DATA SUPPLIED:
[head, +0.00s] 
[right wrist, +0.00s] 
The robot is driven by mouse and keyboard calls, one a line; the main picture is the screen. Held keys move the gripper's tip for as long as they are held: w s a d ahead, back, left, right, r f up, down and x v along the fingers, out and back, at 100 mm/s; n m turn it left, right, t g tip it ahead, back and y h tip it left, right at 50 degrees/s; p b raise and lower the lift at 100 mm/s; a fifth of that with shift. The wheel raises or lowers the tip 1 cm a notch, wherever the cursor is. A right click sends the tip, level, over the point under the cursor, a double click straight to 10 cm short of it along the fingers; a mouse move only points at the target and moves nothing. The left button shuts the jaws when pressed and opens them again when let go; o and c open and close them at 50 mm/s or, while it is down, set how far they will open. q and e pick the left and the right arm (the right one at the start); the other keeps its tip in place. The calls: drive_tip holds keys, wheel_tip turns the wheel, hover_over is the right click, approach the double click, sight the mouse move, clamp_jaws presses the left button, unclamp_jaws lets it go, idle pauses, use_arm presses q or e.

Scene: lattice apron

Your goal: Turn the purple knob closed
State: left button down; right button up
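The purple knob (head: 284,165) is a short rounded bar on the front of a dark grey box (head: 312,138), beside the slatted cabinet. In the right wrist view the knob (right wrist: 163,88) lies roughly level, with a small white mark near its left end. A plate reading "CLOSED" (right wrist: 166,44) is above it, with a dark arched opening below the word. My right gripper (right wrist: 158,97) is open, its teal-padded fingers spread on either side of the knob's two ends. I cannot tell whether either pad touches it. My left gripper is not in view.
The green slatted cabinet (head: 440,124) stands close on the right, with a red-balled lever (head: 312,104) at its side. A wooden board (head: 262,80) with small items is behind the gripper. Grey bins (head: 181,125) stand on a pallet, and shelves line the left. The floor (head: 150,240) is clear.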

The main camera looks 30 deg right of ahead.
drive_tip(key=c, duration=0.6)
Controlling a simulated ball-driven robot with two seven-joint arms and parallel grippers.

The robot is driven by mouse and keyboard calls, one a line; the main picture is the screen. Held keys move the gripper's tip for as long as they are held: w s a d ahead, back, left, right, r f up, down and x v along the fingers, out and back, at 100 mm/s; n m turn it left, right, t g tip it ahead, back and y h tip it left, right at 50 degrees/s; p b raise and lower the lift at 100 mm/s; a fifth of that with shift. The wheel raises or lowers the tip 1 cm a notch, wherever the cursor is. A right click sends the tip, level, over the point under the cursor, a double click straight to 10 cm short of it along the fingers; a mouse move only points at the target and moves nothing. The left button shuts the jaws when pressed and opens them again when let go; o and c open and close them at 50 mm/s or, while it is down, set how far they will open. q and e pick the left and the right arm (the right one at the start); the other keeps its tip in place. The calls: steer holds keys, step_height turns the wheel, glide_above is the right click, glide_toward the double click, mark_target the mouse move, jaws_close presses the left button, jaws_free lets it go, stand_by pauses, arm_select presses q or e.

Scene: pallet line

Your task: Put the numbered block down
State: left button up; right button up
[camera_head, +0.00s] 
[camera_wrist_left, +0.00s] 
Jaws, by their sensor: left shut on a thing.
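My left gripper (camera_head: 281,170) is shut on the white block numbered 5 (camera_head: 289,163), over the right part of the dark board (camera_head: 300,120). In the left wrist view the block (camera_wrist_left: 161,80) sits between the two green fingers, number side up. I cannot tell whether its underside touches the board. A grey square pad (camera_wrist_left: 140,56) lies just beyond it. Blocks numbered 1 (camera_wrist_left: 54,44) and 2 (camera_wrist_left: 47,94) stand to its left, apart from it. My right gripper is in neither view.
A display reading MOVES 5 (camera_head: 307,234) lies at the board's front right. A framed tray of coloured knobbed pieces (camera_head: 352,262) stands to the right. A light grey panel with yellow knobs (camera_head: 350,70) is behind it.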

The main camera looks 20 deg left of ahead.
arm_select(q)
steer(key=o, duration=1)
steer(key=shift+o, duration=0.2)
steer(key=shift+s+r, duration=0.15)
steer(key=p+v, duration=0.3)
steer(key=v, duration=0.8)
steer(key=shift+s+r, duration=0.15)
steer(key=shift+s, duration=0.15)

PROBLEM TO WORK ON: Write the listing out again, exactly as it reads.

SOLUTION TO THIS PROBLEM:
[head, +0.00s] 
[right wrist, +0.00s] 
The robot is driven by mouse and keyboard calls, one a line; the main picture is the screen. Held keys move the gripper's tip for as long as they are held: w s a d ahead, back, left, right, r f up, down and x v along the fingers, out and back, at 100 mm/s; n m turn it left, right, t g tip it ahead, back and y h tip it left, right at 50 degrees/s; p b raise and lower the lift at 100 mm/s; a fifth of that with shift. The wheel raises or lowers the tip 1 cm a notch, wherever the cursor is. A right click sends the tip, level, over the point under the cursor, a double click straight to 10 cm short of it along the fingers; a mouse move only points at the target and moves nothing. The left button shuts the jaws when pressed and opens them again when let go; o and c open and close them at 50 mm/s or, while it is down, set how far they will open. q and e pick the left and the right arm (the right one at the start); the other keeps its tip in place. The calls: drive_tip holds keys, wheel_tip turns the wheel, hover_over is the right click, approach the double click, sight the mouse move, clamp_jaws presses the left button, unclamp_jaws lets it go, idle pauses, use_arm presses q or e.

Scene: lattice apron

Your goal: Turn the purple knob closed
State: left button down; right button up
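The purple knob (head: 284,165) is a short rounded bar on the front of a dark grey box (head: 312,138), beside the slatted cabinet. In the right wrist view the knob (right wrist: 163,88) lies roughly level, with a small white mark near its left end. A plate reading "CLOSED" (right wrist: 166,44) is above it, with a dark arched opening below the word. My right gripper (right wrist: 158,97) is open, its teal-padded fingers spread on either side of the knob's two ends. I cannot tell whether either pad touches it. My left gripper is not in view.
The green slatted cabinet (head: 440,124) stands close on the right, with a red-balled lever (head: 312,104) at its side. A wooden board (head: 262,80) with small items is behind the gripper. Grey bins (head: 181,125) stand on a pallet, and shelves line the left. The floor (head: 150,240) is clear.

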The main camera looks 30 deg right of ahead.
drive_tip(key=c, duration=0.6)
Controlling a simulated ball-driven robot with two seven-joint arms and parallel grippers.

The robot is driven by mouse and keyboard calls, one a line; the main picture is the screen. Held keys move the gripper's tip for as long as they are held: w s a d ahead, back, left, right, r f up, down and x v along the fingers, out and back, at 100 mm/s; n m turn it left, right, t g tip it ahead, back and y h tip it left, right at 50 degrees/s; p b raise and lower the lift at 100 mm/s; a fifth of that with shift. The wheel raises or lowers the tip 1 cm a notch, wherever the cursor is. A right click sends the tip, level, over the point under the cursor, a double click straight to 10 cm short of it along the fingers; a mouse move only points at the target and moves nothing. The left button shuts the jaws when pressed and opens them again when let go; o and c open and close them at 50 mm/s or, while it is down, set how far they will open. q and e pick the left and the right arm (the right one at the start); the other keeps its tip in place. The calls: steer holds keys, step_height turns the wheel, glide_above is the right click, glide_toward the double click, mark_target the mouse move, jaws_close presses the left button, jaws_free lets it go, stand_by pauses, arm_select presses q or e.

Scene: pallet line

Your task: Put the numbered block down
State: left button up; right button up
[camera_head, +0.00s] 
[camera_wrist_left, +0.00s] 
Jaws, by their sensor: left shut on a thing.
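My left gripper (camera_head: 281,170) is shut on the white block numbered 5 (camera_head: 289,163), over the right part of the dark board (camera_head: 300,120). In the left wrist view the block (camera_wrist_left: 161,80) sits between the two green fingers, number side up. I cannot tell whether its underside touches the board. A grey square pad (camera_wrist_left: 140,56) lies just beyond it. Blocks numbered 1 (camera_wrist_left: 54,44) and 2 (camera_wrist_left: 47,94) stand to its left, apart from it. My right gripper is in neither view.
A display reading MOVES 5 (camera_head: 307,234) lies at the board's front right. A framed tray of coloured knobbed pieces (camera_head: 352,262) stands to the right. A light grey panel with yellow knobs (camera_head: 350,70) is behind it.

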The main camera looks 20 deg left of ahead.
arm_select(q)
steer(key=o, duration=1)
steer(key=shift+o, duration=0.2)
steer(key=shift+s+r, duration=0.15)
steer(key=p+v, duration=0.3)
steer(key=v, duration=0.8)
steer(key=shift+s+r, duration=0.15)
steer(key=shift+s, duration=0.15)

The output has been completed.